The democratization of intelligent systems and their ubiquitous presence across the sport industry have created an urgent need to understand the current environment and how stakeholders perceive artificial intelligence (AI) as it reshapes decision-making, engagement, and organizational design. This three-manuscript dissertation conceptualizes artificial intelligence as a contested domain shaped by stakeholder meaning-making, consumer perception, and shifts in organizational practice. The first manuscript provides a systematic review of AI in sport management using the PRISMA framework, mapping how AI has been conceptualized as a methodological tool or contextual innovation across the sport industry segmentation (performance, production, and promotion).
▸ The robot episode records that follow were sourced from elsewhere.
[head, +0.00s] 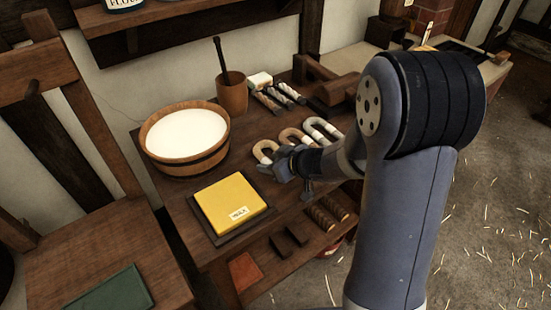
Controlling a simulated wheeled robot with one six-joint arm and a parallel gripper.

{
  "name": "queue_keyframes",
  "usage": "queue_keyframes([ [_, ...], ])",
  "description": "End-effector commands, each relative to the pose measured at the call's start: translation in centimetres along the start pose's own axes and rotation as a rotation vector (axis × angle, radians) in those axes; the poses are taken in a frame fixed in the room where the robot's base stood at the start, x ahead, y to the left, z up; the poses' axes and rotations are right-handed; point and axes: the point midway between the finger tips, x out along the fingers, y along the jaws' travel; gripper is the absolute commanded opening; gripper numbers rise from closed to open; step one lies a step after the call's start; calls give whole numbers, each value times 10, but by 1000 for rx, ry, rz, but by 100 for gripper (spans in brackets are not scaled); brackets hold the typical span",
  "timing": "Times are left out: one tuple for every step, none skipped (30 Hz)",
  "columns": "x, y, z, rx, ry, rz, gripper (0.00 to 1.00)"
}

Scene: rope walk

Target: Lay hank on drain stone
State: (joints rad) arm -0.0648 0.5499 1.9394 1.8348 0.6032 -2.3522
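Three U-shaped hanks lie side by side on the wooden bench: a cream hank (265,147), a tan hank (296,136) and a white hank (322,128). My gripper (289,171) is low over the bench at the near end of the cream hank. The wrist and fingers hide part of the hanks, and I cannot tell whether the fingers touch or hold one. I cannot tell for certain which thing is the drain stone. A dark flat slab (216,236) lies at the bench's front left, under a yellow labelled block (229,203).
A wooden tub (188,160) of white liquid stands left of the hanks. Behind are a brown cup (232,95) with a stick and several wrapped bundles (278,96). A lower shelf (277,268) holds small blocks. A wooden chair (90,245) is at left.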

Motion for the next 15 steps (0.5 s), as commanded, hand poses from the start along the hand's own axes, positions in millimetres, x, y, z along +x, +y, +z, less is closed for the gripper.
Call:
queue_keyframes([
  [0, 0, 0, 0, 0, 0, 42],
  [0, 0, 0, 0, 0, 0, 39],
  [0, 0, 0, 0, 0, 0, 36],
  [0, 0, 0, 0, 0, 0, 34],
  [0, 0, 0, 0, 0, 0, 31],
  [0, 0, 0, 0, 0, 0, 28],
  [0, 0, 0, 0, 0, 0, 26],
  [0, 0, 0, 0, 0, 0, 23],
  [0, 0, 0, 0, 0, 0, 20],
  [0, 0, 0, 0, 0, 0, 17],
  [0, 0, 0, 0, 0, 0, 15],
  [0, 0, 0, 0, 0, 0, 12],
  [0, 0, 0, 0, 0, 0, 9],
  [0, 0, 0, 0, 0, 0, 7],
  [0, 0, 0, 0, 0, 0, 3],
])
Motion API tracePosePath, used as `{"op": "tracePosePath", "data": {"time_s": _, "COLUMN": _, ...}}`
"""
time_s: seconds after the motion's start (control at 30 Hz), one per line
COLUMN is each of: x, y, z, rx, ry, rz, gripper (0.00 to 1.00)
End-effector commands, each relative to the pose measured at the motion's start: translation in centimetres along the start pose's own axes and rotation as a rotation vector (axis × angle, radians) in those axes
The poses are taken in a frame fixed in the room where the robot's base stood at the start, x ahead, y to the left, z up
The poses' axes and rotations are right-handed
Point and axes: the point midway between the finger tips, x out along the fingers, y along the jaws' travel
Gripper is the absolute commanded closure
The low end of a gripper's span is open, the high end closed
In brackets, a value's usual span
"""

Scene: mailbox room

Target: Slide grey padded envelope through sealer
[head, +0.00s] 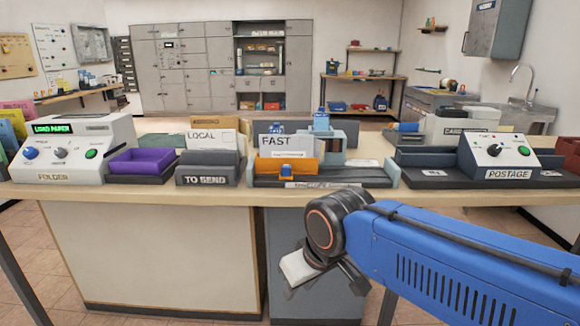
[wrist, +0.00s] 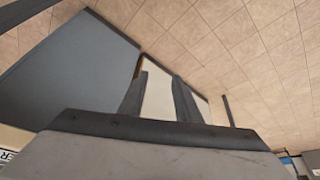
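The sealer (head: 262,180) is a low dark unit on the counter, left of the postage machine, with a partly readable label on its front. An orange piece and a small blue block show on it, and a pale blue upright part (head: 338,140) rises at its back. I cannot make out a grey padded envelope in either view. My gripper (wrist: 160,84) hangs low in front of the counter, below its top and apart from the sealer. In the wrist view its two dark fingers stand apart, with a cream surface behind the gap; nothing is visibly held.
On the counter (head: 150,192) stand a folder machine (head: 75,148), a purple tray (head: 142,162), a TO SEND tray (head: 208,176) and a postage machine (head: 497,152). Tiled floor lies in front. Grey lockers (head: 180,65) line the back wall.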

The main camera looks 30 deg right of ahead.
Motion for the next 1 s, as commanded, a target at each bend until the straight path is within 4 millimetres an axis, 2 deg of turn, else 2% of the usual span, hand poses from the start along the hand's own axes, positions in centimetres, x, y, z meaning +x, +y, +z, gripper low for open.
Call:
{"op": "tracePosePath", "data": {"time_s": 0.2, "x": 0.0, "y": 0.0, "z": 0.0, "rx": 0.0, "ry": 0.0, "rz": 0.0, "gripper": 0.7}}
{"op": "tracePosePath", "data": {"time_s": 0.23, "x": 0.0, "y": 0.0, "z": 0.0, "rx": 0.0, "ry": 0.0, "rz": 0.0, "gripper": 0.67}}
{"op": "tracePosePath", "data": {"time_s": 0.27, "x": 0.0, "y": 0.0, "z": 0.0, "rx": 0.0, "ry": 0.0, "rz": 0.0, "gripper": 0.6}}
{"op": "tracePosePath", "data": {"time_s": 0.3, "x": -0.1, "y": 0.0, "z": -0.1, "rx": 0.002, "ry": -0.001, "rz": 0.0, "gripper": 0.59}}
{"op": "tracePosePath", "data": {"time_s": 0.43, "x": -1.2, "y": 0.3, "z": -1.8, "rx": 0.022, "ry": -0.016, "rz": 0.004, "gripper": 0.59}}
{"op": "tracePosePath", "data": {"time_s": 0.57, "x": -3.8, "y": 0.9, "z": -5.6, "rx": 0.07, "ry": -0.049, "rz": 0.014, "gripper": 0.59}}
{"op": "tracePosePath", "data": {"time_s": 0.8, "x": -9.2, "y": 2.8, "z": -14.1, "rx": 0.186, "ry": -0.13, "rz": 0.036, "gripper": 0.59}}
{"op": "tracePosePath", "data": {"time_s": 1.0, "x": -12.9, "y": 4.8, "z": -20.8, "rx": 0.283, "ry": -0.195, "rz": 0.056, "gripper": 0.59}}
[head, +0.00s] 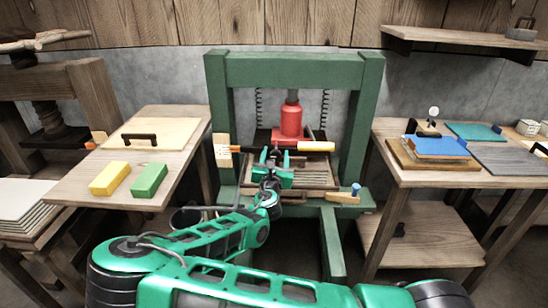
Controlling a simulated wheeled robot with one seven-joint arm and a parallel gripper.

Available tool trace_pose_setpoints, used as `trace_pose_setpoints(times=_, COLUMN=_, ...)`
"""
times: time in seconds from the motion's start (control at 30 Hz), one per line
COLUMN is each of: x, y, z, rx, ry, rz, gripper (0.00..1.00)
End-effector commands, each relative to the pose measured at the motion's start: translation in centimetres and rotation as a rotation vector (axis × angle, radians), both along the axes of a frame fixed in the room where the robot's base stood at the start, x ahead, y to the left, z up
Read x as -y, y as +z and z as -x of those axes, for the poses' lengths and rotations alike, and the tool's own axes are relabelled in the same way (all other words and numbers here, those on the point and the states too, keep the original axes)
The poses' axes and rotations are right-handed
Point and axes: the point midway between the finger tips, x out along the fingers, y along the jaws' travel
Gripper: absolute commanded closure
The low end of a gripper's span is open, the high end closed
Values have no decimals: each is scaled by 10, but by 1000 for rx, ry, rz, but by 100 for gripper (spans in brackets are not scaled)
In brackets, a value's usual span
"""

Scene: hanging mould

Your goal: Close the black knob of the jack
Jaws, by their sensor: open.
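A red jack (291,122) stands upright inside the green press frame (370,120), under its top beam. I cannot make out the black knob; my gripper and wrist cover part of the jack's base. I cannot tell whether the gripper touches anything.
A yellow block (109,178) and a green block (149,180) lie on the left table (75,190). The right table (385,135) holds a blue-topped stack (436,146). Two springs hang beside the jack. The green uprights bound the space around my gripper.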

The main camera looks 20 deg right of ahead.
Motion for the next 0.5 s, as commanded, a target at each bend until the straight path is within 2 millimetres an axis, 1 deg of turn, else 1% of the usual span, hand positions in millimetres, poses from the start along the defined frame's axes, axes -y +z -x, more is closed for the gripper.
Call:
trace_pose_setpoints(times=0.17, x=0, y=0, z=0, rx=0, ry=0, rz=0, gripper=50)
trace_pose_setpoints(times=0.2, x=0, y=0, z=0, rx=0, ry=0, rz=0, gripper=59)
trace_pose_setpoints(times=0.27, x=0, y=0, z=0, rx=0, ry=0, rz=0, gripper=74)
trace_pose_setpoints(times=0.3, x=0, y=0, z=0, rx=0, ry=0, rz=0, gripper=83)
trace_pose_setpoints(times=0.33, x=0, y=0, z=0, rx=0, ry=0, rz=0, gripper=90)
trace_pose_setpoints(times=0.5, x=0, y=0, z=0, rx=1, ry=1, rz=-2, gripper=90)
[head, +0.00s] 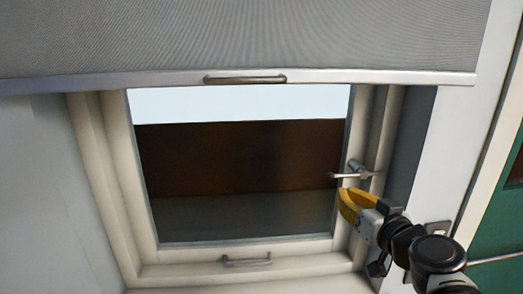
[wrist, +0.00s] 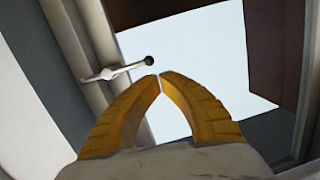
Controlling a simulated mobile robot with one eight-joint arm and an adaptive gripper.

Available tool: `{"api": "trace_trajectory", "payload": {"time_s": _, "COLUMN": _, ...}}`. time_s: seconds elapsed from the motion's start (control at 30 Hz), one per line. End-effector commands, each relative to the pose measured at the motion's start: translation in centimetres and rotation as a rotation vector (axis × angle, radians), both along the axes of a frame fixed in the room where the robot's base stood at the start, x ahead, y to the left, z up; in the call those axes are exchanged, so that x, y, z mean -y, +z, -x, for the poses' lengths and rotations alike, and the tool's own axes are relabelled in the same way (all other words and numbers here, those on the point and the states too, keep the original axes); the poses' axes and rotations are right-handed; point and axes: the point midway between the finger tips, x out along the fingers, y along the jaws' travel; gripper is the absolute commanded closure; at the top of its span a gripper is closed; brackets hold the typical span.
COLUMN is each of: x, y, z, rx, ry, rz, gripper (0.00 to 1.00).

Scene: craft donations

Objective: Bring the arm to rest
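My gripper (head: 345,195) has yellow fingers and is in front of the right side of a window, just below its metal handle (head: 355,172). In the wrist view the two fingertips (wrist: 160,77) nearly meet, with only a thin gap showing, and nothing is seen between them. The window handle (wrist: 115,71) lies just beyond and to the left of the fingertips there. I cannot tell whether a finger touches it. My arm comes in from the lower right of the head view.
A grey blind (head: 260,40) with a bar handle (head: 245,79) hangs over the window's top. The cream window frame (head: 118,170) has a lower pull (head: 247,260). A green panel (head: 500,230) with a rail stands at the far right. Space left of my gripper, before the glass, looks clear.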

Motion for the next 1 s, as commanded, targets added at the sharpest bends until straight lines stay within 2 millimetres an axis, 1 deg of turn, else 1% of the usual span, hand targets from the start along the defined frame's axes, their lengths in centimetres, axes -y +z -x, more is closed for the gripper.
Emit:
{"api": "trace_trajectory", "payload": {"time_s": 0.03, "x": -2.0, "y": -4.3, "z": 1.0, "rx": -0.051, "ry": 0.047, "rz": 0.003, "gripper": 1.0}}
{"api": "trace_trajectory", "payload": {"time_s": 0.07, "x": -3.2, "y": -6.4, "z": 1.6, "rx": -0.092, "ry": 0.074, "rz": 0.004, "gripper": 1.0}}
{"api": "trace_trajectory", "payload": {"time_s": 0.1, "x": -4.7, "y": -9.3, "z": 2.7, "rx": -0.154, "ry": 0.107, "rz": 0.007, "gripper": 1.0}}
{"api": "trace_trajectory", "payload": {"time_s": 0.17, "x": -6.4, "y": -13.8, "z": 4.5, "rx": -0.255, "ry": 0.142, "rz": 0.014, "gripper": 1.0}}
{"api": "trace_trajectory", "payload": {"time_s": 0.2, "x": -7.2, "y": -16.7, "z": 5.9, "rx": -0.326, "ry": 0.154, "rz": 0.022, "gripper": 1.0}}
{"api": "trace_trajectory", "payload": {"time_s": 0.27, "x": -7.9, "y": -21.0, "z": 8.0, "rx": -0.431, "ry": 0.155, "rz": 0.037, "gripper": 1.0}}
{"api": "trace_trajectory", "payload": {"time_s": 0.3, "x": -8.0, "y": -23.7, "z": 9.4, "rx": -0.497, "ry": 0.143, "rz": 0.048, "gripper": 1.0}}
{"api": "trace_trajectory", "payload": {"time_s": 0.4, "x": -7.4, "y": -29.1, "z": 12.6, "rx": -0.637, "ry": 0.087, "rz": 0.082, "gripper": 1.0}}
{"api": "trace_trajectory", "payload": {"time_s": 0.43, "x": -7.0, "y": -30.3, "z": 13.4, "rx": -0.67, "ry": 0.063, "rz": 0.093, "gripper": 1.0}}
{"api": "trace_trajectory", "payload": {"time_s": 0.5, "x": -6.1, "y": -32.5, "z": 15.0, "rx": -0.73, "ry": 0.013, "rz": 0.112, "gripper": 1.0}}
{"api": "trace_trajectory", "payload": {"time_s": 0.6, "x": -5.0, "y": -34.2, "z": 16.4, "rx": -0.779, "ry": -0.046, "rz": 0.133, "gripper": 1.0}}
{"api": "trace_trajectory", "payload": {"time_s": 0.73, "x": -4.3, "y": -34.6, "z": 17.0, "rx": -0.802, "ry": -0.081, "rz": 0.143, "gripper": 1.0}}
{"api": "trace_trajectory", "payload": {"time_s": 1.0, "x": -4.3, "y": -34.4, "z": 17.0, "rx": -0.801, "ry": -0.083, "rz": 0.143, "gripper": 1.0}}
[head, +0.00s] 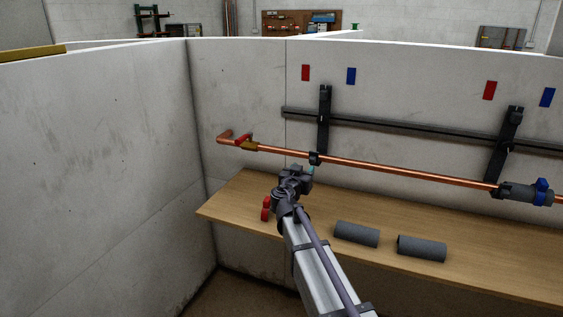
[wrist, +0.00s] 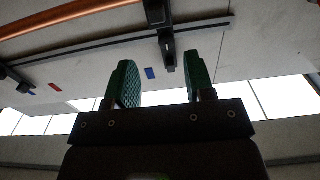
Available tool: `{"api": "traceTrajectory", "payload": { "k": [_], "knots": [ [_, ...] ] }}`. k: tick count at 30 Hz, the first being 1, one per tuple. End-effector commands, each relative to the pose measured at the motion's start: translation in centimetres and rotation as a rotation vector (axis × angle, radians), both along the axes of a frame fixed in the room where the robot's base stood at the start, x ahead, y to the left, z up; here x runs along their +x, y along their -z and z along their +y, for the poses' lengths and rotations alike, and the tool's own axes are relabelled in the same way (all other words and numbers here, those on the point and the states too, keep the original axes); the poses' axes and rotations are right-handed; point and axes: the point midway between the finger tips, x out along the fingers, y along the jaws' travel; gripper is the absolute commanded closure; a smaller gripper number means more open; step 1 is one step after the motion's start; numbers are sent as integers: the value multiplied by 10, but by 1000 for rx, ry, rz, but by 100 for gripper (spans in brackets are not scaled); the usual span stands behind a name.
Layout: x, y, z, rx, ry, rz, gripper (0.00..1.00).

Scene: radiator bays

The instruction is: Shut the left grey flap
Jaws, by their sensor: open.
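I cannot make out a grey flap for certain in either view. A grey sleeve (head: 518,192) sits around the copper pipe at the far right, beside a blue-handled valve (head: 542,192). Two grey cylinders, a left one (head: 356,234) and a right one (head: 422,248), lie on the wooden bench. My gripper (head: 309,170) is over the bench near the pipe, to the left of the cylinders. In the wrist view my gripper (wrist: 162,82) has its two green fingers apart, with nothing held between them.
A copper pipe (head: 400,172) runs along the wall above the wooden bench (head: 480,268). A red-handled valve (head: 243,141) is at its left end. Black brackets (head: 323,118) and a dark rail (head: 415,128) are on the wall. A red-handled piece (head: 266,208) is beside my arm.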

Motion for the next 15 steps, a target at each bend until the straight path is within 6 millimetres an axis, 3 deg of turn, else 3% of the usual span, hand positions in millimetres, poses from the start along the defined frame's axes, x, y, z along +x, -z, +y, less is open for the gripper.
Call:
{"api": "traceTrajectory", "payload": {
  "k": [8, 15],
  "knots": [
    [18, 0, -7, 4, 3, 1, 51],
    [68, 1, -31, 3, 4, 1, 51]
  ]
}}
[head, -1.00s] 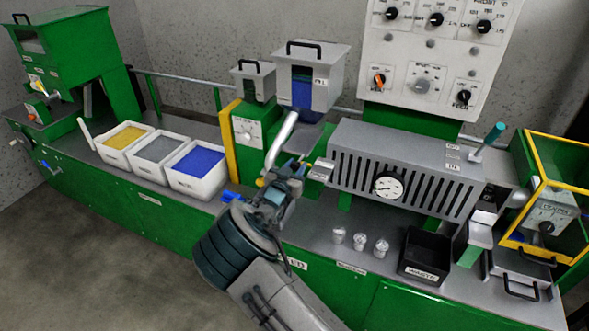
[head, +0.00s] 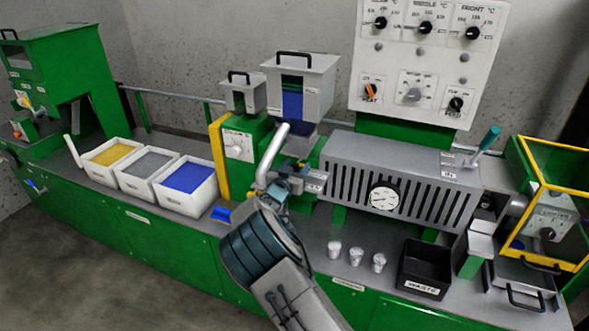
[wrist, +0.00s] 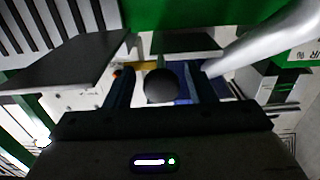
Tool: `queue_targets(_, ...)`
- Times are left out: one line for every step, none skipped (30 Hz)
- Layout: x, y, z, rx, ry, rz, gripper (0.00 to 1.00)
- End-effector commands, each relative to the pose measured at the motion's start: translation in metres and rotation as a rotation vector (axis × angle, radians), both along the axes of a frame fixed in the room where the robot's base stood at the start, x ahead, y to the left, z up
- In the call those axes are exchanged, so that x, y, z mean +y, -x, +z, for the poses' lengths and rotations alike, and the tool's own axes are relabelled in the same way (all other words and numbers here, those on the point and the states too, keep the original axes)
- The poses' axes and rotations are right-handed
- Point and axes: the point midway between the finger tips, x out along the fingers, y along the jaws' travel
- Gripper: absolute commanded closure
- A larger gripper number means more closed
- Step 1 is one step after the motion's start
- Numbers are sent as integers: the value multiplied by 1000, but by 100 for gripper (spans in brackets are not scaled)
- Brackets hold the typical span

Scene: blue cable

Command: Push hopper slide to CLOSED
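The large grey hopper (head: 318,93) with a blue window stands at the left end of the grey slotted barrel housing. My gripper (head: 291,172) is below this hopper, beside the silver pipe (head: 270,160) and the barrel housing's left end. In the wrist view my gripper (wrist: 162,90) is open. A dark round knob (wrist: 162,86) shows between its two fingers, with gaps on both sides; I cannot tell how deep it sits between them. The slide itself and its label cannot be made out in the head view, where my arm and gripper cover that area.
A smaller hopper (head: 243,97) stands to the left. The silver pipe also shows close on the right in the wrist view (wrist: 265,45). The slotted barrel housing (head: 345,155) is to the right. Trays, metal cups and a black waste bin (head: 426,270) stand on the bench.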

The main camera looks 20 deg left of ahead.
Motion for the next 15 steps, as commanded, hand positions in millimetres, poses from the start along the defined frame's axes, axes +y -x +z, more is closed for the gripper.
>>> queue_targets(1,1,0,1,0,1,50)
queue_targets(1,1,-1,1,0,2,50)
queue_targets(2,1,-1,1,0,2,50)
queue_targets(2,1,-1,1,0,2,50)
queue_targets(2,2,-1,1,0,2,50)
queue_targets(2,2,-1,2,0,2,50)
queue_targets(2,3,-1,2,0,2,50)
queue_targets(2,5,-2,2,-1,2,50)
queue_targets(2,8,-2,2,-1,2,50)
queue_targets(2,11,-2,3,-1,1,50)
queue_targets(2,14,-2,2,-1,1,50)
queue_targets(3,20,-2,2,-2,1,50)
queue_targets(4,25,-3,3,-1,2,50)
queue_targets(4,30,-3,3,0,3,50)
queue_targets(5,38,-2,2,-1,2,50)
The second manuscript introduces the Artificial Intelligence Perception Index (AIPI), a multidimensional and domain-general scale developed and validated to measure and understand consumer perceptions of AI through functional and psychological lenses. The AIPI advances prior foundational technology models by conceptualizing perception not as a single attitude or precursor to behavior, but as a second-order structure composed of functional evaluations and psychological orientations. The scale was developed using a deductive item generation approach, expert review, exploratory and confirmatory factor analysis, and predictive validation, aligning with the processes outlined by Churchill (1979). The third manuscript reconnects the AIPI within the confines of sport management to facilitate a discussion of its theoretical, applied, and methodological implications for the field.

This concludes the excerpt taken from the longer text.